Dans la tradition folklorique, tirer la langue est le fait d’un personnage ésotérique, d’un « défunt ambulant » ou d’un mort vivant. Dans la Russie du Nord, parmi les esprits domestiques, le cas de buka (croque-mitaine) touche de près à notre problématique – « épouvantail avec des cheveux ébouriffés, une bouche énorme et une longue langue », il « se déplace seulement la nuit, près des maisons et des cours ; et il attrape, emporte et dévore les enfants » . Et c’est aussi souvent à l’aide de leur langue que sorciers et sorcières nuisent aux hommes. C’est par exemple sous les traits d’un crapaud qu’une sorcière vient abîmer la pâte préparée par la maîtresse de maison. Celle-ci, suivant les conseils d’un sorcier, attrape le crapaud et le frappe sur les pattes et la langue.
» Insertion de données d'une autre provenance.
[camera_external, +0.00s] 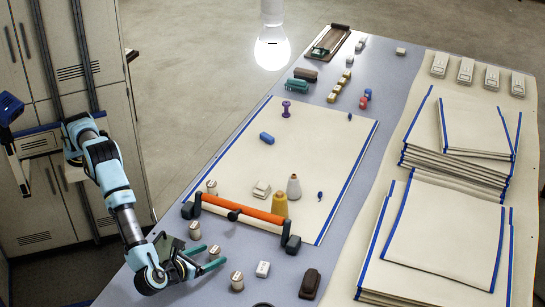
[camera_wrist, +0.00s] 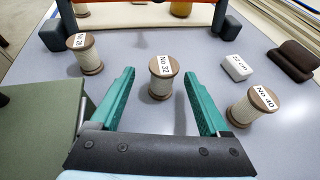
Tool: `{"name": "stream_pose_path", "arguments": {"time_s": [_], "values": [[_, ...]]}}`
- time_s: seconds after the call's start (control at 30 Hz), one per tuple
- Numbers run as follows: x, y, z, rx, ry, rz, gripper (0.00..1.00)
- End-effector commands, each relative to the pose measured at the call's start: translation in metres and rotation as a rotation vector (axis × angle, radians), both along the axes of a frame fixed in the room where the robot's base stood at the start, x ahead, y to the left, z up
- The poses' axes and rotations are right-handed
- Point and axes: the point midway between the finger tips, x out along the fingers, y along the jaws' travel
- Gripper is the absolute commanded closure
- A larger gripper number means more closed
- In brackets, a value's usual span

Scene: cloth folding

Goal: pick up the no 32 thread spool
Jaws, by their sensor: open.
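The No 32 thread spool (camera_wrist: 161,84) stands upright on the table, with cream thread, brown ends and a white label on top. In the external view the spool (camera_external: 214,253) is at the tips of my gripper (camera_external: 212,257). In the wrist view my gripper (camera_wrist: 160,76) is open, its two green fingers spread left and right of the spool, with a visible gap on each side. The spool sits between the tips and nothing is held. Whether the fingers are low enough to touch the table cannot be told.
Another spool (camera_wrist: 85,54) stands to the left and the No 40 spool (camera_wrist: 251,106) to the right. A white "22 cm" block (camera_wrist: 237,68) and a dark brown object (camera_wrist: 294,62) lie beyond. An orange roller (camera_external: 243,210) lies behind.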

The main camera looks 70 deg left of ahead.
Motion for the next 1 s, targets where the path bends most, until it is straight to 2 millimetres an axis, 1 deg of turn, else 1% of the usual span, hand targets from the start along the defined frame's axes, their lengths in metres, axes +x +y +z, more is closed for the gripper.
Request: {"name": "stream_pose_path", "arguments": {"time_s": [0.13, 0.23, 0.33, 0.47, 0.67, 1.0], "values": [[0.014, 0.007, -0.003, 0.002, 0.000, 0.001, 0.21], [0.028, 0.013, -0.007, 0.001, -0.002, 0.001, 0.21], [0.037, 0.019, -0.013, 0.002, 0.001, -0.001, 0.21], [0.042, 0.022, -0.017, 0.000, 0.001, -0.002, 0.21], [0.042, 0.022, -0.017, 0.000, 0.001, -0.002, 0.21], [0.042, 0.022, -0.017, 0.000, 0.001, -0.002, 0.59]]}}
Le lendemain, la sorcière « parcourt le village en secouant sa langue et ses mains ; et elle ne recommence plus ses sorcelleries » . Par ailleurs, le maniement de la langue est un moyen mnémonique particulièrement répandu dans la magie des guérisseurs : par exemple, la guérisseuse lèche la tête d’un enfant malade pour éloigner le « mauvais œil » .
Une langue d’un rouge vif, longue et pendante, est un attribut permanent des déguisements traditionnels lors des veillées de Noël, que ce soit dans la bouche d’une « chèvre », d’un « défunt » et d’un « démon » dans les représentations scéniques lors des veillées de Noël. Cet usage s’explique par la croyance que « celui qui porte un masque ressemble à un diable », que « porter un masque signifie prendre le visage du diable » , et qu’un masque peut d’ailleurs être désigné comme « trogne diabolique » .
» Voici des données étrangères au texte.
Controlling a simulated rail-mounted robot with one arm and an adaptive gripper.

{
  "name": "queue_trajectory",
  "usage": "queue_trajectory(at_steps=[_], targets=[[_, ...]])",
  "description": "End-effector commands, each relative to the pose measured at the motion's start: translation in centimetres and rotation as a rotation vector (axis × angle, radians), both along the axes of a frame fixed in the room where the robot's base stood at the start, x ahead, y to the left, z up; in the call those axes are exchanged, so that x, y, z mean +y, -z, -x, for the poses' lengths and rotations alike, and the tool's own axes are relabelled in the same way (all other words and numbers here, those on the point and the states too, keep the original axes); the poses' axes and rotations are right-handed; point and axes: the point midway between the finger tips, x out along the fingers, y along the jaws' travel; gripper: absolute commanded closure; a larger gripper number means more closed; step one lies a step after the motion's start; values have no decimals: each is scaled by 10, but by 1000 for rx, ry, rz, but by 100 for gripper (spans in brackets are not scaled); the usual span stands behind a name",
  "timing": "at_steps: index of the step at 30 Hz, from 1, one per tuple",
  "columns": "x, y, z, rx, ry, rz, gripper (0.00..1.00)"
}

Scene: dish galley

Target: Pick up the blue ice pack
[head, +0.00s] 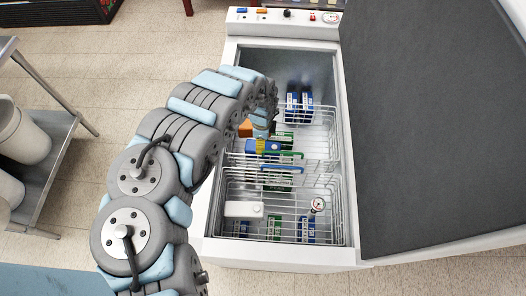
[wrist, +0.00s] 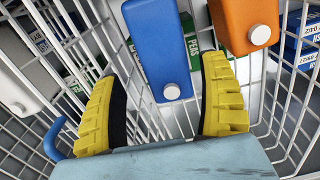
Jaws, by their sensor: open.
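The blue ice pack (wrist: 160,45) has a white round cap and lies in the chest freezer's wire basket. In the head view the blue ice pack (head: 273,148) is partly covered by my gripper (head: 260,142). My gripper (wrist: 162,70) is open, with its yellow fingers apart. In the wrist view the capped end of the pack shows between the fingertips, with a gap on each side. The fingers are not closed on it. I cannot tell how far above the pack they are.
An orange ice pack (wrist: 247,22) lies close beside the blue one. A white ice pack (head: 242,209) lies in the front basket, with a round dial (head: 318,204) nearby. Basket wires and blue handles surround the packs. The freezer's open lid (head: 430,120) stands at the right.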

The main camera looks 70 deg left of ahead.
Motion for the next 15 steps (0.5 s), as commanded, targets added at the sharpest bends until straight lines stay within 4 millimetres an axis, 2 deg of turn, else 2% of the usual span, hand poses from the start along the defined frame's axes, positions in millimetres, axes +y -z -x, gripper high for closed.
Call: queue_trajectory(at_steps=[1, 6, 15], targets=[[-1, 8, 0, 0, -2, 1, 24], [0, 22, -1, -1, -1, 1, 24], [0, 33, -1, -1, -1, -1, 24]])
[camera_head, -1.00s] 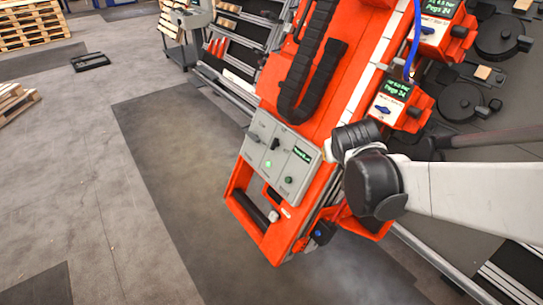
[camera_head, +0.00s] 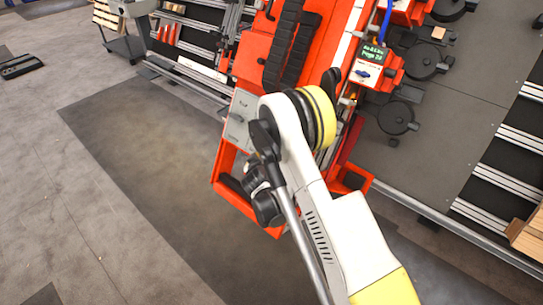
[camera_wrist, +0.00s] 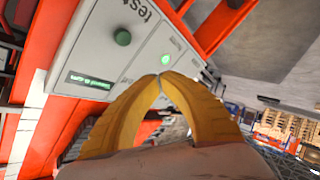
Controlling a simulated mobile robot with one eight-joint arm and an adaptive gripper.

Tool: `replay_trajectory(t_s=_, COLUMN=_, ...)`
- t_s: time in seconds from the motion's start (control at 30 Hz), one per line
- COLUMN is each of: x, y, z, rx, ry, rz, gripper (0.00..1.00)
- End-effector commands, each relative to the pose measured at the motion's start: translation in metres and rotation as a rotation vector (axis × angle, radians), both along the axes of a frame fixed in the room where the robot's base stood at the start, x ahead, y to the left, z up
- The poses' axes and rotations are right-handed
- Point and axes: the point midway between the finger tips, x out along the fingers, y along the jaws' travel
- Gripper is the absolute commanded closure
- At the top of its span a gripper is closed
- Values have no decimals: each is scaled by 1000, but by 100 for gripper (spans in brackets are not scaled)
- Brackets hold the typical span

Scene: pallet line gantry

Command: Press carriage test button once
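The grey control panel (camera_wrist: 100,40) fills the upper left of the wrist view. A second green round element (camera_wrist: 166,58) sits further right, and a small lit display (camera_wrist: 90,80) sits at lower left. My gripper (camera_wrist: 161,78) has two yellow fingers with tips together and nothing between them. The tips appear in front of the panel, below the second green element; contact cannot be told.
The orange carriage (camera_head: 250,62) carries the panel and a black cable chain (camera_head: 290,45). An orange unit with a display (camera_head: 376,68) stands to the right. A rail with silver bars (camera_head: 505,180) lies at right. Open grey floor (camera_head: 90,190) is at left.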

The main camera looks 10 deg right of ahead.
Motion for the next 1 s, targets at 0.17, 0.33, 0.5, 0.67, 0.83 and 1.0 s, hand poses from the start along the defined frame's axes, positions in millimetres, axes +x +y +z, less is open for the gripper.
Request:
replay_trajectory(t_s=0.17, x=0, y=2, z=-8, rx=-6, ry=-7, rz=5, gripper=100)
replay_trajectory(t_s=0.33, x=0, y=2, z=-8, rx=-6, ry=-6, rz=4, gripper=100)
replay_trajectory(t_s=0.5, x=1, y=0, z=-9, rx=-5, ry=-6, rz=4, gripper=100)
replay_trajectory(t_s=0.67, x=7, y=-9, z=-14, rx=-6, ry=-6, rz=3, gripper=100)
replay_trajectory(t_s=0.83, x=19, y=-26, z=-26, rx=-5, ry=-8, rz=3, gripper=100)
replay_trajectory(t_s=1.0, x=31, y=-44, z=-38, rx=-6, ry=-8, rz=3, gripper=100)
Comme on pouvait s’y attendre, dans un certain nombre de cas, la langue est le propre de personnages dotés d’un don particulier pour la parole. Ainsi, la langue démesurée du buka se rapporte entre autres à sa capacité à tenir de beaux discours. Le mot même de buka (bauk) se place dans un rapport dialectique avec la manière de désigner les personnes âgées – associés aux « ancêtres » (bauška dans le sens de babuška, la grand-mère) – , les hommes gros et maladroits (courtauds, patauds, disgracieux, bedonnants), les ours et enfin les joyeux drilles – les bajuny (terme qui vient de bajat’, « parler joliment et de façon cohérente » ou parfois simplement « parler », et de bajukat’ (bauk-), c’est-à-dire « endormir par la parole, bercer », lorsque le discours et la langue, son instrument, sont porteurs de sortilèges et de magie).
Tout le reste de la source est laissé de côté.